SOVIET INNERNESS A LOOK INTO THE SOVIET EVERYDAY THROUGH ABANDONED INNERNESS
Soviet Innerness explores the places where wallpaper is torn and Pravda peeks out; where coats of paint and eerie flowers blossom; where time stands still and the unheimlich is comfortable.
Soviet Innerness is a collection of what is to be found on the interior walls of abandoned buildings left to rot and forgotten behind the former Iron Curtain. The idea of Soviet Innerness came to us in the summer of 2014 while taking photos inside a derelict Plattenbau in Irbene, a ghost town in Latvia. The settlement was once a closed city connected to a nearby secret radar centre, and was built to host Soviet military officers and their families.Who lived there? What were their jobs? How did their everyday life look like?
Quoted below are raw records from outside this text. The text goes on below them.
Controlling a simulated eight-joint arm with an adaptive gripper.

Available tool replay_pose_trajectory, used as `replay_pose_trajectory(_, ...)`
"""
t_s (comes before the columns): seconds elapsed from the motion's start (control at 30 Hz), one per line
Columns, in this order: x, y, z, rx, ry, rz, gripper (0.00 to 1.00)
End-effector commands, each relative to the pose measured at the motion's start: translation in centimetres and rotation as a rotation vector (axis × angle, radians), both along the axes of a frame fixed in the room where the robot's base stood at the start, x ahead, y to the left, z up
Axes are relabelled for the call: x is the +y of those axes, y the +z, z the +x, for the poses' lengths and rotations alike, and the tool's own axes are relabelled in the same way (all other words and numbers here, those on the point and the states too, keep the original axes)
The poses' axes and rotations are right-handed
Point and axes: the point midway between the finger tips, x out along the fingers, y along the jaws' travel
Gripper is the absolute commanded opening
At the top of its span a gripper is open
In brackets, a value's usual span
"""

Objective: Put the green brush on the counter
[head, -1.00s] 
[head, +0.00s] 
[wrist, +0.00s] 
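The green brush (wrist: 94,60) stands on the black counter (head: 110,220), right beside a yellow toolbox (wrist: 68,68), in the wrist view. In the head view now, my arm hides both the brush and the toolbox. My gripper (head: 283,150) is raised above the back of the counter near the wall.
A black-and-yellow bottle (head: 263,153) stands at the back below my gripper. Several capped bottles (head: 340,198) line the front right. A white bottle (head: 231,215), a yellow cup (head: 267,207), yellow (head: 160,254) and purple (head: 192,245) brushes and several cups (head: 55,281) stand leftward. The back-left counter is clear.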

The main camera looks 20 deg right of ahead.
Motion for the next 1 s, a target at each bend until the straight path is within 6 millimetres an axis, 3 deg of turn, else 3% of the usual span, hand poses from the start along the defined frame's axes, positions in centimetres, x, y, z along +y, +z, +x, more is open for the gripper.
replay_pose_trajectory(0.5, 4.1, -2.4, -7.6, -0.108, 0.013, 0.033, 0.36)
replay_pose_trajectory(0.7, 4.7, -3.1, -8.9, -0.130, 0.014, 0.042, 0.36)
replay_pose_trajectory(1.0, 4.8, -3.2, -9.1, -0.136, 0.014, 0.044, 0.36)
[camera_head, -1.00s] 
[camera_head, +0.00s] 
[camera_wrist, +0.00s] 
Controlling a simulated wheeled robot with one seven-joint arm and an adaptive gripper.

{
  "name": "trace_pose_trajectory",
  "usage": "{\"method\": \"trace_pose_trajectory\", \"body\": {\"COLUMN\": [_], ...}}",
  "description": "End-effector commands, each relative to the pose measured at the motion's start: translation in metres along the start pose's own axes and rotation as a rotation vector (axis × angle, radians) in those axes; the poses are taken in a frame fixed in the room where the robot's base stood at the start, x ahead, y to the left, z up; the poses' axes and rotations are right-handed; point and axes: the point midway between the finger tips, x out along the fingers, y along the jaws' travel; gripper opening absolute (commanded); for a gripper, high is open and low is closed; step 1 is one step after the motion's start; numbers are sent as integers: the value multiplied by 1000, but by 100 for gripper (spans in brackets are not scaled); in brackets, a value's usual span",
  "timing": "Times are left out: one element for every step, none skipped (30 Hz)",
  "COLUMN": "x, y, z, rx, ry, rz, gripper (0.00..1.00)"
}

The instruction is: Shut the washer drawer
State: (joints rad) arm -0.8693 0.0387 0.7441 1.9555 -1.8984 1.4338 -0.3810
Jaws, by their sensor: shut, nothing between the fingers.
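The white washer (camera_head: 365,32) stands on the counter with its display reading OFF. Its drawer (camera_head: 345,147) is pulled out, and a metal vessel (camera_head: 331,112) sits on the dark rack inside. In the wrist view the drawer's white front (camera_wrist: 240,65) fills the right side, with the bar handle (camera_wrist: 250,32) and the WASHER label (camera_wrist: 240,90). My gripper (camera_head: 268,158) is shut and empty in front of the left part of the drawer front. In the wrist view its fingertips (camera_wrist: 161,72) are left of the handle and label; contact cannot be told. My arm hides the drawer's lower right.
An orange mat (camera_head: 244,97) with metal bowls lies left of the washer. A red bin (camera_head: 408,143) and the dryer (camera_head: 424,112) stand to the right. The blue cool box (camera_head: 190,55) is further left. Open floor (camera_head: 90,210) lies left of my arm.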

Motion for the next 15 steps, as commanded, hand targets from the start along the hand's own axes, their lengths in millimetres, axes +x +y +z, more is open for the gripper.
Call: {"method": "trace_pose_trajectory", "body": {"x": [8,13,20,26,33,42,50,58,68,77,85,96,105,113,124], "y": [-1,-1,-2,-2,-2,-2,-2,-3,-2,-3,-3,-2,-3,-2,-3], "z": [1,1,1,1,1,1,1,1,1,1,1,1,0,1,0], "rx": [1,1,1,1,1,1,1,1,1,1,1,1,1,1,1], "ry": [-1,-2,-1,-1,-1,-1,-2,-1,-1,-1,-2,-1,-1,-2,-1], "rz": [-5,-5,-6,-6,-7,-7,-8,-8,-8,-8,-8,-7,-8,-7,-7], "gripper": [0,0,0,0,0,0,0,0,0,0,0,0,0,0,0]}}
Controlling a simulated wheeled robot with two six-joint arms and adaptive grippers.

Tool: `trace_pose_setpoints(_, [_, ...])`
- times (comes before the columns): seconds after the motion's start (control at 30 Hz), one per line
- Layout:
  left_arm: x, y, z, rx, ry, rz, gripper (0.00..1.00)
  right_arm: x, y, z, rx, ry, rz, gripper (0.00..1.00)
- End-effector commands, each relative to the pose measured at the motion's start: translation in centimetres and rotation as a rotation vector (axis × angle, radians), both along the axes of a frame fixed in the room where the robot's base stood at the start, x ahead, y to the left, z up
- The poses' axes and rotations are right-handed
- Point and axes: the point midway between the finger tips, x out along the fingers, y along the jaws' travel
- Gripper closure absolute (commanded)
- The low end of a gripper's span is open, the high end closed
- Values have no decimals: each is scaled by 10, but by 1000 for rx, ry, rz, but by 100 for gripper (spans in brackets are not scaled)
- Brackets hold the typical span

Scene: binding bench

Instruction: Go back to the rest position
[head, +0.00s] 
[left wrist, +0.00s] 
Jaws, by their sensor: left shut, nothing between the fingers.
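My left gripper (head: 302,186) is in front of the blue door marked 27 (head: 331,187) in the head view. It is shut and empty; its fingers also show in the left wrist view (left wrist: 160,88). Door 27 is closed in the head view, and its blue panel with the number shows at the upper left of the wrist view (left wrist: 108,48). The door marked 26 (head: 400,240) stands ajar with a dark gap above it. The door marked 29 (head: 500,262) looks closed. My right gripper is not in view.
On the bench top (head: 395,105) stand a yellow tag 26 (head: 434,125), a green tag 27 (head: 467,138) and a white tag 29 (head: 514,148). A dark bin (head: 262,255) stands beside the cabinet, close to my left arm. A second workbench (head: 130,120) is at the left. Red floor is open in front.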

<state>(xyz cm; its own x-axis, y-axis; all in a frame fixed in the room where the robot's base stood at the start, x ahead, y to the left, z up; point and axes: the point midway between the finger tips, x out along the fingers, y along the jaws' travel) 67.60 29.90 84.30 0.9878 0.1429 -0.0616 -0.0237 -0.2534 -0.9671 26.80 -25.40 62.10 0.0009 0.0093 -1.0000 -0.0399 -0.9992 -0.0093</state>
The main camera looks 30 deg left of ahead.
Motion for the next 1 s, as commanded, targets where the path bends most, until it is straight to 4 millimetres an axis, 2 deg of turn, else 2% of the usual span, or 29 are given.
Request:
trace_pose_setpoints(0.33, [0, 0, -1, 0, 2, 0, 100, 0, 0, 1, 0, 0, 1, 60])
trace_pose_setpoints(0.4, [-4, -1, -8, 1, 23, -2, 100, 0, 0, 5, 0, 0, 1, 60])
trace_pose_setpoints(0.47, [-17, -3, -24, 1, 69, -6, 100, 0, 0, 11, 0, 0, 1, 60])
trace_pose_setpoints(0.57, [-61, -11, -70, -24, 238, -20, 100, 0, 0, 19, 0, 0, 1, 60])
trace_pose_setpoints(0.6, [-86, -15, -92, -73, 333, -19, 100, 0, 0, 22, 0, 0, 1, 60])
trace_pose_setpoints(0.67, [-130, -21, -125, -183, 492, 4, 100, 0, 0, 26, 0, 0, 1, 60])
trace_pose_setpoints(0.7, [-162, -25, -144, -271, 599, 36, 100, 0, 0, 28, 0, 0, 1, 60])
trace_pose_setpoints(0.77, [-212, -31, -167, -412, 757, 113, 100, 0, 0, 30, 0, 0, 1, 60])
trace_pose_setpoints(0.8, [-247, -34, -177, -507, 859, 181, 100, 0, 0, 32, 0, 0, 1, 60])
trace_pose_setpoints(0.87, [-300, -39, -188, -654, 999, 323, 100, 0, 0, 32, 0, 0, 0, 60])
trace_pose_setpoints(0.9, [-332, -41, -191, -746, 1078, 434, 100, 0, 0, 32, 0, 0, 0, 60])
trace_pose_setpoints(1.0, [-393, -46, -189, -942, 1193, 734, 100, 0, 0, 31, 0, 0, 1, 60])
The project aims to show that behind the grey concrete outer panels there was life—coat upon coat of ageing paint bursting into three-dimensional shapes, surprising spectrums of colours, polka dot kitchen walls, teeth-brushing apes sketched above bathroom sinks, bright flowery 1970s wallpapers over layers of Pravda and other newspapers used as thickener in order to weatherproof the walls. Through Soviet Innerness, an ongoing and potentially endless project, we are essentially conducting a research and perseveration work concerning a world that no longer exists through a less considered perspective—the intimacy, the innerness.